The show's surprises are all the more striking because this Exorcist follows, at least in a general way, the framework of its 1973 cinematic ancestor. Alfonso Herrera (Sens8) plays a charismatic young priest in a decaying Chicago neighborhood where his principal duty is raising money to keep his dilapidated church from falling to pieces. The closest he gets to actual theological work is absolving the cats of his aging parishioners for their sins against birds and mice.

One day, though, he's visited by a frazzled member of his flock (Geena Davis), the de facto head of a troubled family. She cites the usual complaints—bitchy teenage daughter, noises in the wall, moving furniture, an unquenchable thirst for the blood of virgin goats (okay, I made that one up, but you know it's coming sooner or later—and then sums up: "It's a demon, and it's trying to take my daughter." Replies the blithely post-Vatican II Father Tomas: "Demons are metaphors."

And it's not just the existence of demons Father Tomas doubts; he's wondering about the whole foundation of his faith. "If you talk to other priests," he confides in an unguarded moment, "they will tell you they heard God's voice. … I never had that."

What he does have are haunting nightmares about a disastrously unsuccessful exorcism attempt by another priest. And when he learns that the dreams are true, he thinks he may be hearing God's voice after all. He doesn't consider the possibility that someone else, much darker, is going to do the talking.

The Exorcist's pilot was directed by Rupert Wyatt, of Rise of the Planet of the Apes fame, and it's photographed in dim tones and silhouettes that lend the show an atmosphere of foreboding and desolation. (Including a couple of shots of priests peering up at the demon's lair from the shadows of the streets below that are definitely an homage to the work of cinematographer Owen Roizman on the original film.) So do the performances of Herrera, note-perfect as the priest whose handsome, friendly mien masks so many crippling incertitudes about his calling, and Davis as the mother holding onto sanity by a frayed thread.

The most interesting thing of all about The Exorcist is that it shares the hardball theology of Fox's Lucifer, AMC's Preacher and Cinemax's exorcism show Outcast. One renegade priest in The Exorcist even resolves his doctrinal disputes with Rome not with an encyclical but a .38. It seems television's era of amiable pseudo-Unitarian clergymen of the Touched by an Angel and Highway to Heaven stripe is officially dead.

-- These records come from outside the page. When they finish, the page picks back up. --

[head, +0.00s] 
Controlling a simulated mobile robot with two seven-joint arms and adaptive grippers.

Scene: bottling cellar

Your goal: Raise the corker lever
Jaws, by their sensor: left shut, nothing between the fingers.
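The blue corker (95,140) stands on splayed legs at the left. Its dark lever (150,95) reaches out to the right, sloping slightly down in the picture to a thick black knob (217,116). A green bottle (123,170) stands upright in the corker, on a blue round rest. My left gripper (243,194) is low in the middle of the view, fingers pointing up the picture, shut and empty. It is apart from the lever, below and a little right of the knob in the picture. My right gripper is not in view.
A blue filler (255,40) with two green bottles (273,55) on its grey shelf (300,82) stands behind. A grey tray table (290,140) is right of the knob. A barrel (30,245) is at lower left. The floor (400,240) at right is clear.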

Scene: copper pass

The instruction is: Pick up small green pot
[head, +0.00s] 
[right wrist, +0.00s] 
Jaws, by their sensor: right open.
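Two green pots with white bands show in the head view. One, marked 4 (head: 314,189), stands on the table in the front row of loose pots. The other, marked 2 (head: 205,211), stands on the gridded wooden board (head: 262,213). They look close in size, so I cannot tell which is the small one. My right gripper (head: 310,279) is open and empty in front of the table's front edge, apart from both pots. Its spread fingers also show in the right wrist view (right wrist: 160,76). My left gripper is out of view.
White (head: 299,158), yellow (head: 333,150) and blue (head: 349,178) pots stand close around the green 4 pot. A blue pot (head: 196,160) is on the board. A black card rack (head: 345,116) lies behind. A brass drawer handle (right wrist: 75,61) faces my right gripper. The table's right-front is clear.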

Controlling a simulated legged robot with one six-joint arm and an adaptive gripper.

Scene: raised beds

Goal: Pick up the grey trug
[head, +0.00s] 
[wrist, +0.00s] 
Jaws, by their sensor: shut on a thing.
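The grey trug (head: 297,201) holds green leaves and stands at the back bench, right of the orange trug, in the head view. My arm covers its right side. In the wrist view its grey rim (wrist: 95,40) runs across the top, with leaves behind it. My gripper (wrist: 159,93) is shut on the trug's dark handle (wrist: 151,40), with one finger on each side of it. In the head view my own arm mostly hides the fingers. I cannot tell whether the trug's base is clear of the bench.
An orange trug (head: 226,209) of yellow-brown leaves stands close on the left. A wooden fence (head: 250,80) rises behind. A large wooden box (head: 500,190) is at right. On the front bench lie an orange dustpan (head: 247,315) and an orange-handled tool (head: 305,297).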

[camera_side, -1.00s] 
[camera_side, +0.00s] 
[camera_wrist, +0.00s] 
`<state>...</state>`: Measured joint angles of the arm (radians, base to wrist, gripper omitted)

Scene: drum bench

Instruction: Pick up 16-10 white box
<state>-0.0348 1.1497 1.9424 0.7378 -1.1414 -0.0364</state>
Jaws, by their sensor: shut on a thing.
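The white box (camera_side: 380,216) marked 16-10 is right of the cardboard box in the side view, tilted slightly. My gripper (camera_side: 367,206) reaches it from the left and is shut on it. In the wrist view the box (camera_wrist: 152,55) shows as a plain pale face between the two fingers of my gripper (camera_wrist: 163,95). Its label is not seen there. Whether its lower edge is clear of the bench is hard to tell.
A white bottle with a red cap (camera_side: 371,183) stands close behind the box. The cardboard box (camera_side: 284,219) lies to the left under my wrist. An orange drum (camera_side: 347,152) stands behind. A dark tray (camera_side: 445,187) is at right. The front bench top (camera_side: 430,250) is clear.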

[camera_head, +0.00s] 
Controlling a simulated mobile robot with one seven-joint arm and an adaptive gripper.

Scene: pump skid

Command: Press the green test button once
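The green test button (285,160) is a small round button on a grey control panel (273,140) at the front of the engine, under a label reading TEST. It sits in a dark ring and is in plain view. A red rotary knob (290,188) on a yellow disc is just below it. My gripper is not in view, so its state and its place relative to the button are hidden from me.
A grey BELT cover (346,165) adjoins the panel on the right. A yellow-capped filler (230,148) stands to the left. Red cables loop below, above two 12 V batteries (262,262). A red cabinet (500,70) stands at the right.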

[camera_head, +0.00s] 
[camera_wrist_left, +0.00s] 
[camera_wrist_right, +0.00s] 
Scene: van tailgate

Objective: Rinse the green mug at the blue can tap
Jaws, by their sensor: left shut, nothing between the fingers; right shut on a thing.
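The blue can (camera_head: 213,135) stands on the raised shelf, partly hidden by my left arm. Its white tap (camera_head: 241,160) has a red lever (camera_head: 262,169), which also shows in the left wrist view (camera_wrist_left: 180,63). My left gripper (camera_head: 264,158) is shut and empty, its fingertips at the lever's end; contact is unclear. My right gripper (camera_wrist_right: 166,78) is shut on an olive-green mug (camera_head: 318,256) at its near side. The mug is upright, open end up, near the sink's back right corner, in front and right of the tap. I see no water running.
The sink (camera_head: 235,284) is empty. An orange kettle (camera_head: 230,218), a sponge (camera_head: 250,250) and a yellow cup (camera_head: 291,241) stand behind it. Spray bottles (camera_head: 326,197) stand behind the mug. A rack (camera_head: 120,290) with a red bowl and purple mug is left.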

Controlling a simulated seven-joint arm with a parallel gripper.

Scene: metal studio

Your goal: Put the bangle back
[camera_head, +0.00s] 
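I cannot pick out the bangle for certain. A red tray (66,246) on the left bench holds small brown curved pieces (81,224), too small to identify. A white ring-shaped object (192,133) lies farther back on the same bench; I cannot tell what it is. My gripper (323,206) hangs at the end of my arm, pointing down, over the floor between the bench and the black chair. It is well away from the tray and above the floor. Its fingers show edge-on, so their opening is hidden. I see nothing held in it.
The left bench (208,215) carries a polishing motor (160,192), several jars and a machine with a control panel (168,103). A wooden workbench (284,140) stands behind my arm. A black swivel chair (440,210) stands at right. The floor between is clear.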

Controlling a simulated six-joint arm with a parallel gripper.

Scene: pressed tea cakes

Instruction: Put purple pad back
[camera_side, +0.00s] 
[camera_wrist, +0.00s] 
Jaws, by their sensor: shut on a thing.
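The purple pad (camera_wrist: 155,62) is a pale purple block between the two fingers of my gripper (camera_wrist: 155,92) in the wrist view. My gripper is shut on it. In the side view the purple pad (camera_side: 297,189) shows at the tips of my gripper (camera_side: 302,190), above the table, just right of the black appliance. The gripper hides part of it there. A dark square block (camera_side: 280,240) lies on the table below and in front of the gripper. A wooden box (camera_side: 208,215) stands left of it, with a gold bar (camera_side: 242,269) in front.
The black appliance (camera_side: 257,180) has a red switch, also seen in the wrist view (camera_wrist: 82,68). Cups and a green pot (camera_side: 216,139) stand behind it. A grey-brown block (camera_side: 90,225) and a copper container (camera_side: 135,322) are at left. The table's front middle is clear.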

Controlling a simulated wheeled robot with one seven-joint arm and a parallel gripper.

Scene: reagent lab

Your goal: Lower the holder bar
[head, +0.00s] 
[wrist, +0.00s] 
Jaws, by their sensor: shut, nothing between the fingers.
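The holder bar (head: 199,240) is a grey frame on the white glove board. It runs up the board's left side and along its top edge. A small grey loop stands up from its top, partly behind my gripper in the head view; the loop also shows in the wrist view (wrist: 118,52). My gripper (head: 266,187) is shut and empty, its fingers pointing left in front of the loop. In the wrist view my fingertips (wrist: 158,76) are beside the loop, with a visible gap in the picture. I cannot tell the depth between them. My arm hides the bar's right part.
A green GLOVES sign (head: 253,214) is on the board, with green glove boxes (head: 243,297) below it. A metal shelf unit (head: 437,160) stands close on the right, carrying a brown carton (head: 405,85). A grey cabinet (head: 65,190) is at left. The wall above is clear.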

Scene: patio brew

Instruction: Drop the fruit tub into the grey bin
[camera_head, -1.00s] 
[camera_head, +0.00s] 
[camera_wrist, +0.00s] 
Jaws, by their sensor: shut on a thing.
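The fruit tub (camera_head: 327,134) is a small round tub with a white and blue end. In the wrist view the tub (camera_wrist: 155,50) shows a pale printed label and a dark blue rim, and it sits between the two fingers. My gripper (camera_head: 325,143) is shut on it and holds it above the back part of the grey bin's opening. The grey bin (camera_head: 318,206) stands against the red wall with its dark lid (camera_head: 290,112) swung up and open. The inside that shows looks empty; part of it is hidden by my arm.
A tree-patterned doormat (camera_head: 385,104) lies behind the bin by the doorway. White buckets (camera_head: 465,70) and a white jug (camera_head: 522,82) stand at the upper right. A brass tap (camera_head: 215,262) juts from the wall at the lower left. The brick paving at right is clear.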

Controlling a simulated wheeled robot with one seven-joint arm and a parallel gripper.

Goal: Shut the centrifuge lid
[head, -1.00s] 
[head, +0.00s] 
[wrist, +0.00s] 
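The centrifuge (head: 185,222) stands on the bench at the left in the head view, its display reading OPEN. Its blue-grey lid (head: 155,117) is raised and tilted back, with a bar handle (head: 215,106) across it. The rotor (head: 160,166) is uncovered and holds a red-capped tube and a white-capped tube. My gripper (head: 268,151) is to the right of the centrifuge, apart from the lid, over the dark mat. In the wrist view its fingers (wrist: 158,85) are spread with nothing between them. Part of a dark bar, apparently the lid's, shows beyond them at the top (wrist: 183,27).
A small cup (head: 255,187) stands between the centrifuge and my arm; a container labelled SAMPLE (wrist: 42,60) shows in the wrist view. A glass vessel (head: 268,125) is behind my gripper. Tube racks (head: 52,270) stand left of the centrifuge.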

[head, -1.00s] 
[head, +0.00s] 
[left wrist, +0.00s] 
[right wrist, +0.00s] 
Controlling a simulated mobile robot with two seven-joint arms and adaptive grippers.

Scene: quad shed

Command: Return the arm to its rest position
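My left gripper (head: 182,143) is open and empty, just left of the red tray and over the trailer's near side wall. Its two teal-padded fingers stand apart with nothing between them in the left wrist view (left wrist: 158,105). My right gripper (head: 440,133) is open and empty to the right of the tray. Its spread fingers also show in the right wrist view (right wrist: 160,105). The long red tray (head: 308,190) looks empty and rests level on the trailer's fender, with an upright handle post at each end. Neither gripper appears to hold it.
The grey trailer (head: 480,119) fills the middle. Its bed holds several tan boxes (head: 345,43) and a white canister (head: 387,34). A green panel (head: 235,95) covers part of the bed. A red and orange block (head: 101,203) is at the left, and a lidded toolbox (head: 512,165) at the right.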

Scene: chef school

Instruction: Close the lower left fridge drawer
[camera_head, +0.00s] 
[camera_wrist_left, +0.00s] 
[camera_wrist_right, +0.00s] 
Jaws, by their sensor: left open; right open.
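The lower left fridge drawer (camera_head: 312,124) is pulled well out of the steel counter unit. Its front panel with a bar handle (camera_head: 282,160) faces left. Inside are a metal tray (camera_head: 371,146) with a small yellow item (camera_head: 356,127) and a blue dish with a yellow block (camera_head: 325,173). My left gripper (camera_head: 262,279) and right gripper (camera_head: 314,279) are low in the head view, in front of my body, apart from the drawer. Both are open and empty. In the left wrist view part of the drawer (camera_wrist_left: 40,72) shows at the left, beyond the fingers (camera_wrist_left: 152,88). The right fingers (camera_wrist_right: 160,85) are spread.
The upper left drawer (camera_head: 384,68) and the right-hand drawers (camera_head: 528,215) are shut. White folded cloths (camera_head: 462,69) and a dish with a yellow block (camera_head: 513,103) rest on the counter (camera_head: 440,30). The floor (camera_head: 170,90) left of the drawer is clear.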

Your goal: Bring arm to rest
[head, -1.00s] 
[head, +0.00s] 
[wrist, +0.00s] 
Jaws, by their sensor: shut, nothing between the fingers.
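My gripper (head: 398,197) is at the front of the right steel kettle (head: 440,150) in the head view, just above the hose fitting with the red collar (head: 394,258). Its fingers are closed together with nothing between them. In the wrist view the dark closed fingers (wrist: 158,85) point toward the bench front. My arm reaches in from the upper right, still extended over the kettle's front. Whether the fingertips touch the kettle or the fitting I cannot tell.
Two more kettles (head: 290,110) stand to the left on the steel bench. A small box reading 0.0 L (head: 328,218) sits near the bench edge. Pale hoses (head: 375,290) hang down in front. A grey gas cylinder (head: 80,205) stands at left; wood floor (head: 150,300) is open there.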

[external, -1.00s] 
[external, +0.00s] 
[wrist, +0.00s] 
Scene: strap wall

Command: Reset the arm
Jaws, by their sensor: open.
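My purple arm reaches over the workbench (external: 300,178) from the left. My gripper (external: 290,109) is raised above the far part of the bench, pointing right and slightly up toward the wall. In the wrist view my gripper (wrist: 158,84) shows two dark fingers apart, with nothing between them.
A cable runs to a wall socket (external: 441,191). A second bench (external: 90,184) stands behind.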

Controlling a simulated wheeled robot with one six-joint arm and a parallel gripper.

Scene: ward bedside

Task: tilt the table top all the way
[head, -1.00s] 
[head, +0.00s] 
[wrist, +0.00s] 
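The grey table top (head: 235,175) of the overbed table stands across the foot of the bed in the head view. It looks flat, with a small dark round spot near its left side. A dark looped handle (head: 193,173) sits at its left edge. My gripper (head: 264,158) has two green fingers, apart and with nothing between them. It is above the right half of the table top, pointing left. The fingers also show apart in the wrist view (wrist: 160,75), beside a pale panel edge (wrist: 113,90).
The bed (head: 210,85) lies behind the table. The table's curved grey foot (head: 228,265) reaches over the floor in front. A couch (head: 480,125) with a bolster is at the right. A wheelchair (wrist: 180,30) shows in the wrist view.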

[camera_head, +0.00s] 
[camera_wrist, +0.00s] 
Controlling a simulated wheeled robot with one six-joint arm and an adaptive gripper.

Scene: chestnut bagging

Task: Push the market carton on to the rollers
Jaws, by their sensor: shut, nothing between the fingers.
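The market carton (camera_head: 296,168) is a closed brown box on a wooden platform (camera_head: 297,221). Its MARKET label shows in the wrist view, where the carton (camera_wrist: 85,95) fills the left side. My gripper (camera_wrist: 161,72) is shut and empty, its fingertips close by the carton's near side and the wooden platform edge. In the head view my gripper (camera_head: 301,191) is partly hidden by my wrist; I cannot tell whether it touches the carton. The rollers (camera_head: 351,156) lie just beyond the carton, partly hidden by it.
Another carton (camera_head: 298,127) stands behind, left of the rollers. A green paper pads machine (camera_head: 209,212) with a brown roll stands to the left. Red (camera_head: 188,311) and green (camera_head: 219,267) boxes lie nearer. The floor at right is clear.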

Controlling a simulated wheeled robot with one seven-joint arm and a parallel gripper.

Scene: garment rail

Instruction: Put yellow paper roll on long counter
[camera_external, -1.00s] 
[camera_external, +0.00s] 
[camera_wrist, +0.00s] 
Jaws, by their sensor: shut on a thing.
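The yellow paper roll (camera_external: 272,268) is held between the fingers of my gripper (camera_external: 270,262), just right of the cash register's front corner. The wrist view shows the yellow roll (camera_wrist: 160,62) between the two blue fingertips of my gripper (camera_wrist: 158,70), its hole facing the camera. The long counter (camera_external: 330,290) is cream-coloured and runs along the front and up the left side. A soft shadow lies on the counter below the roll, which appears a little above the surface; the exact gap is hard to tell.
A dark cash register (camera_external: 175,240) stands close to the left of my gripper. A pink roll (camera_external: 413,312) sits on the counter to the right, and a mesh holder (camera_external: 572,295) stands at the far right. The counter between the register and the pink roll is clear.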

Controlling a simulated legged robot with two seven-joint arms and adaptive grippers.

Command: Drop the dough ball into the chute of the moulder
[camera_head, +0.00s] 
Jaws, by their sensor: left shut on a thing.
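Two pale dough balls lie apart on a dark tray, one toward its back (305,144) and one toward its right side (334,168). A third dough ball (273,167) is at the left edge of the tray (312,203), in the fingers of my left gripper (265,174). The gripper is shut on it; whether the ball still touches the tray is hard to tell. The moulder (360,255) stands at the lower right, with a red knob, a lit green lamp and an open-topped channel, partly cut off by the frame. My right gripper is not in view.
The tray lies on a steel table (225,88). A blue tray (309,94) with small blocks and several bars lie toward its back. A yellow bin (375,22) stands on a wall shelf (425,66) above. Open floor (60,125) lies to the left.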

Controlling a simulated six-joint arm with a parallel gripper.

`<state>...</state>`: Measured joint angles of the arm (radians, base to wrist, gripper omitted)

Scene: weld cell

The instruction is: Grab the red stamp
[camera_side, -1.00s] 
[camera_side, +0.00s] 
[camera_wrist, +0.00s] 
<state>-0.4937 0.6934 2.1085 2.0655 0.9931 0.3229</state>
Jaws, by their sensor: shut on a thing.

Not that anything stays dead on television these days. If any program has ever had a stake pounded through its heart, it would be MacGyver, relentlessly mocked for all these years on not just Saturday Night Live but The Simpsons. And yet here it is again, clambering out of its coffin.

Just like his 1987 predecessor who lasted seven ludicrous seasons on ABC, Angus MacGyver is an American secret agent who, by virtue of his extraordinary education ("12 first-place science fair trophies, two years at MIT, three years defusing bombs for the military") can make a thermonuclear device out of a bent paperclip and an old corn nut. In five minutes. With his hands cuffed.

In fact, MacGyver (played by Lucas Till, X-Men: Apocalypse) is soooo much smarter than us, his producers have helpfully slapped big bold chyron labels on all the household goods with which he builds Klingon battlecruisers and time-traveling Waring blenders. So yes, that black ashy substance is indeed "SOOT." And that tangle of wires? You guessed it: "ELECTRONICS." Then there are the moments—a lot of them—when MacGyver is boinking one of his chick assistants while whipping up a laser death ray with his free hand. You'll know when the MacGyver audience has reach its target IQ when you see a chyron reading "ORIFICE."